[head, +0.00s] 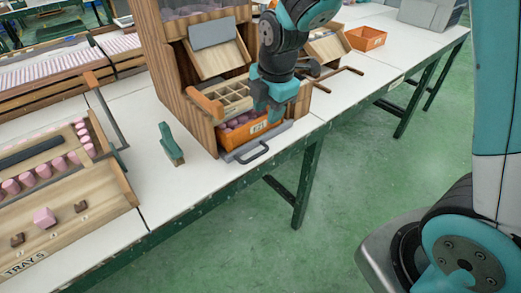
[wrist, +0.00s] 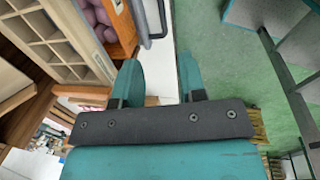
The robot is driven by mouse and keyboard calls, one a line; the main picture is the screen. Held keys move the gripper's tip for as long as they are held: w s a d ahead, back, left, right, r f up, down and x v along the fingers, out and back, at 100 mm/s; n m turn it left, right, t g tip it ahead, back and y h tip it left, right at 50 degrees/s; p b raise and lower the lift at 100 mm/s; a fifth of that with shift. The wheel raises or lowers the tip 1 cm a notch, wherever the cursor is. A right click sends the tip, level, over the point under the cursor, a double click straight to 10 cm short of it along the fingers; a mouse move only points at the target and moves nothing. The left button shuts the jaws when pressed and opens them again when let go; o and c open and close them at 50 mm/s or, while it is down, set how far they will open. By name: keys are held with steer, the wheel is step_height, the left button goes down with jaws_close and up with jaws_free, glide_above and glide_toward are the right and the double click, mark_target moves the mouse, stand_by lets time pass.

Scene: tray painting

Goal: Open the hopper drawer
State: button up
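The wooden hopper (head: 172,75) stands on the white bench. At its base is an orange drawer front (head: 268,132) with a pale label and purple-pink pieces (head: 235,122) behind it. A grey plate with a dark bar handle (head: 251,154) sits low in front. In the wrist view, the orange front (wrist: 122,28), purple pieces (wrist: 98,18) and dark handle (wrist: 153,18) show at the top. My gripper (head: 271,117) is above the drawer's right end, covering part of it. In the wrist view its fingers (wrist: 160,85) are apart with nothing held between them.
A wooden divided tray (head: 228,97) lies above the drawer. A teal clamp-like object (head: 171,145) stands left on the bench (head: 157,205). A wooden rack (head: 65,205) with pink pieces is at left. An orange bin (head: 366,38) is behind right. The green floor (head: 370,150) is open in front.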

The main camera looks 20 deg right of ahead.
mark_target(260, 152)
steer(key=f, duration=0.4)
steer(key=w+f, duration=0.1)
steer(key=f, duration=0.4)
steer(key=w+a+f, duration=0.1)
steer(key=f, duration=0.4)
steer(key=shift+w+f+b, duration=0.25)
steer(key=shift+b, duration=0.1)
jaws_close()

========

* _What to produce_:
Except for the pictures, copy the material above exactly.

* _Result below_:
[head, +0.00s] 
[wrist, +0.00s] 
The robot is driven by mouse and keyboard calls, one a line; the main picture is the screen. Held keys move the gripper's tip for as long as they are held: w s a d ahead, back, left, right, r f up, down and x v along the fingers, out and back, at 100 mm/s; n m turn it left, right, t g tip it ahead, back and y h tip it left, right at 50 degrees/s; p b raise and lower the lift at 100 mm/s; a fifth of that with shift. The wheel raises or lowers the tip 1 cm a notch, wherever the cursor is. A right click sends the tip, level, over the point under the cursor, a double click straight to 10 cm short of it along the fingers; a mouse move only points at the target and moves nothing. The left button shuts the jaws when pressed and opens them again when let go; o and c open and close them at 50 mm/s or, while it is down, set how far they will open. By name: keys are held with steer, the wheel is step_height, the left button goes down with jaws_close and up with jaws_free, glide_above and glide_toward are the right and the double click, mark_target moves the mouse, stand_by lets time pass.

Scene: tray painting

Goal: Open the hopper drawer
State: button up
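The wooden hopper (head: 172,75) stands on the white bench. At its base is an orange drawer front (head: 268,132) with a pale label and purple-pink pieces (head: 235,122) behind it. A grey plate with a dark bar handle (head: 251,154) sits low in front. In the wrist view, the orange front (wrist: 122,28), purple pieces (wrist: 98,18) and dark handle (wrist: 153,18) show at the top. My gripper (head: 271,117) is above the drawer's right end, covering part of it. In the wrist view its fingers (wrist: 160,85) are apart with nothing held between them.
A wooden divided tray (head: 228,97) lies above the drawer. A teal clamp-like object (head: 171,145) stands left on the bench (head: 157,205). A wooden rack (head: 65,205) with pink pieces is at left. An orange bin (head: 366,38) is behind right. The green floor (head: 370,150) is open in front.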

The main camera looks 20 deg right of ahead.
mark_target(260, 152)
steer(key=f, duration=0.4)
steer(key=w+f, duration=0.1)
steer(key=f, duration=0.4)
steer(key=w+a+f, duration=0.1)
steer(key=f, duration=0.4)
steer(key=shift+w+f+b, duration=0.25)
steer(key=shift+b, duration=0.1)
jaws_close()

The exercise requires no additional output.